Many post-communist media laws were intended to perpetuate Marxist thinking. Publications cannot compete on the basis of price. A national anti-monopoly statute makes it a crime to sell individual newspapers below production and distribution costs. Since government owned newspapers are printed on state owned presses, this is an often insurmountable bar to market entry by independent publications. Similarly, use of the word "discount" in advertising rate cards or subscription promotions is prohibited. Advertising is taxed to the advertiser at a higher rate than most other services. A 1993 law caps at 40 percent the amount of space in each issue that can be devoted to advertising. Most U.S. metropolitan papers allocate 50 to 60 percent of their space to advertising; a few have more than 60 percent. A similar restriction in the U.S. would kill off many big city newspapers, particularly Sunday editions.
The politicians’ press
As a consequence of these historical, sociological, and cultural factors, the regional newspaper’s candidate almost always wins local elections. Opponents get virtually no press coverage. Favored candidates have a free ride, because bureaucrat-journalists in the employ of local governments never question the mayor or governor’s favorites about character, finances, programs, voting records, or corruption. Inquisitive, fair-minded journalists are kept tightly in check. Moreover, since no regional newspaper subscribes to an international wire service, Russians outside of Moscow and St. Petersburg are ignorant of the larger world of which they are a part. This makes xenophobia and increased hostility to the West inevitable.

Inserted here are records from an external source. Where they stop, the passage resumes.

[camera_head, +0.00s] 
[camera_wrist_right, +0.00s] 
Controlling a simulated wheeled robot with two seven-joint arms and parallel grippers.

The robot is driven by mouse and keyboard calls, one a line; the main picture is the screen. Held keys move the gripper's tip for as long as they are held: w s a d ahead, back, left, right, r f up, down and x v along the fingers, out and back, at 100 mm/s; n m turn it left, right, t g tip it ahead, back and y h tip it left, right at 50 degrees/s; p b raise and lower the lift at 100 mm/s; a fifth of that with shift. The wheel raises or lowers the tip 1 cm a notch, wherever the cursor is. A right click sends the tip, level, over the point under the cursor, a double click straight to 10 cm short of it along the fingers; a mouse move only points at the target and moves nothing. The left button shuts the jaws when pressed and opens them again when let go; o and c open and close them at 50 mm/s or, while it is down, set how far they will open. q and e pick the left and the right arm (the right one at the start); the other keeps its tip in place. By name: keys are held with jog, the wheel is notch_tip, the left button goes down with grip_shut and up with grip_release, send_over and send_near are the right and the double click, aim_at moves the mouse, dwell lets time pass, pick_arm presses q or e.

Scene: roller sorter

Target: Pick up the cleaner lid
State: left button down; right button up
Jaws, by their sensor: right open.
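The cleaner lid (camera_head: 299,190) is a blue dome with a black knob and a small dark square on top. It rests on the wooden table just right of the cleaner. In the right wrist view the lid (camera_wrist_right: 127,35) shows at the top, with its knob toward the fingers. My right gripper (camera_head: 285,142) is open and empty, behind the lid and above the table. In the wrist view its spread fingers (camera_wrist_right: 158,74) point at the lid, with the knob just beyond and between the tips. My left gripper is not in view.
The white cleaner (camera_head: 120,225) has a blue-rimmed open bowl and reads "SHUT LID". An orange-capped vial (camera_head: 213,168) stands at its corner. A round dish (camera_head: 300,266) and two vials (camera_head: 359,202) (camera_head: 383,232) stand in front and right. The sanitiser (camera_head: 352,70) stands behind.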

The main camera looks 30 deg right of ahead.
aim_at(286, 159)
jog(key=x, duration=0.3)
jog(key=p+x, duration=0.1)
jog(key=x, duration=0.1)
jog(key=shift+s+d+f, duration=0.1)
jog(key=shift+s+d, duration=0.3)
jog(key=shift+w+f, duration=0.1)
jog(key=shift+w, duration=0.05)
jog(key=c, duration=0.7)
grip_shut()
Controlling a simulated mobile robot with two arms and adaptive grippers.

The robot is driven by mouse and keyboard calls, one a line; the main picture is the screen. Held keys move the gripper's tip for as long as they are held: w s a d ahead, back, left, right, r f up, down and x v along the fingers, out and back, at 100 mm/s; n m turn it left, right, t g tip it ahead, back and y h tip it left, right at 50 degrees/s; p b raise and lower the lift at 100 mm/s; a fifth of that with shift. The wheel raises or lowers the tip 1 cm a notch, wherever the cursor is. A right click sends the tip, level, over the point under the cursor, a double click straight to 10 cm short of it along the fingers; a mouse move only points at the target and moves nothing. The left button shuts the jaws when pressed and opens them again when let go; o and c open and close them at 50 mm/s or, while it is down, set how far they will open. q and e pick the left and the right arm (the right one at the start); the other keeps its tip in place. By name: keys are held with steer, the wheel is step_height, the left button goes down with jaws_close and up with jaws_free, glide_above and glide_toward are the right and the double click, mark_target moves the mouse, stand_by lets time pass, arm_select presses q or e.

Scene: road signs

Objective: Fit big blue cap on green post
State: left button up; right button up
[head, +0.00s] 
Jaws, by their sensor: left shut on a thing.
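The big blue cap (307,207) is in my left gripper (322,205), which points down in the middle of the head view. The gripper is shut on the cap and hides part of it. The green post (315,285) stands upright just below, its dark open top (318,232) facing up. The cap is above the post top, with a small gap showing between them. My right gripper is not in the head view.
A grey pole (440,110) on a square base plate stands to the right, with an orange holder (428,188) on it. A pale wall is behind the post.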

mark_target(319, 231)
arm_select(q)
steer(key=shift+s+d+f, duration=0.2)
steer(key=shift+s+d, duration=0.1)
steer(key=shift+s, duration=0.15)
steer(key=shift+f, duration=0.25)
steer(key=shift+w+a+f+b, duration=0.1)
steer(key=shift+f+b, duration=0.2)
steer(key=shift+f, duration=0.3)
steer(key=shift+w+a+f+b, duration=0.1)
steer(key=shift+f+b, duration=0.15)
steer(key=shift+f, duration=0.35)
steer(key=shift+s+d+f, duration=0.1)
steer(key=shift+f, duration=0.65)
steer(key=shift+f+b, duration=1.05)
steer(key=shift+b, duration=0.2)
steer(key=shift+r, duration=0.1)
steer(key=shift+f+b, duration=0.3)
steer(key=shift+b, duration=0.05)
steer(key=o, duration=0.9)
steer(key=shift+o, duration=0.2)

Several local jurisdictions passed laws in the 1990s intended to impede, if not prevent, investigative reporting. The 1994 Bashkortostan Code on the Rights and Responsibilities of the Media defines "invasion of privacy" as the publication of any information about a person without the person’s prior consent. This means that even if it is proven in court that a person stole or took bribes, the thief or bribe-taker can sue a newspaper and win if those facts are published without his permission.
In November 1999, when I met with newspaper executives from 31 different publications in Sverdlosk Oblast (Russian Asia’s most populous county, where Boris Yeltsin once served as governor), it was pointed out that government media ownership scares away commercial advertisers. Buying advertising space in a mayor or governor’s publication is seen as a form of a payoff, nothing more. Small-time entrepreneurs see voluntary advertising — even when it has the legitimate purpose of selling merchandise — as a potential source of trouble. If opposition candidates come to power, they will be harassed (tax police, fire wardens, building inspectors, health code investigators will visit them). If the mayor or governor’s candidates prevail, the ante for the next payoff will be upped.
To executives like the ones I met, U.S. newspapers are considered interesting curiosities, not models to be copied. Russia’s current newspaper publishing system is defended and praised. Government involvement in news coverage is not challenged, often enthusiastically welcomed. Editors and reporters who make individual news judgments about the importance, or relevance, of political press releases, legislative agendas, or public events are seen as usurping elected officials’ prerogative to communicate directly with the electorate. Provincial front pages usually consist of partisan political and economic commentary, staged pictures of politicians cutting ribbons or greeting foreign dignitaries, and government press releases. They are dull, without immediacy. Over the years, I have routinely asked editors why a potential subscriber should buy their paper in preference to the competition. The answers were always similar: "Making comparisons between newspapers is unethical." Communist notions about head-to-head competition still prevail.
Local newspapers are virtually devoid of crime, business, or political coverage in which all sides of an issue are presented. News about roads, schools, art museums, and industrial policy is considered insignificant and trivial.
By many measures, the most straightforward, objective regional news appears in locally edited inserts in the country’s two most popular weeklies, Youth Pravda Weekly (circulation 2 million) and Argument & Fact (circulation 3 million). Headquartered in Moscow, each publishes more than a dozen regional editions printed at local production facilities throughout the country. Regional editions contain snippets about area events, usually unembellished. In most medium-size cities, the two big national papers outcirculate the indigenous product. In Primorske Krai (Far East), it is estimated that the Youth Pravda Weekly sells 37,000 copies and Argument & Fact sells 45,000. Although the inside pages contain articles with political content and bias prepared in Moscow, most page one articles have more in common with the National Enquirer than with U.S. and Western European front pages.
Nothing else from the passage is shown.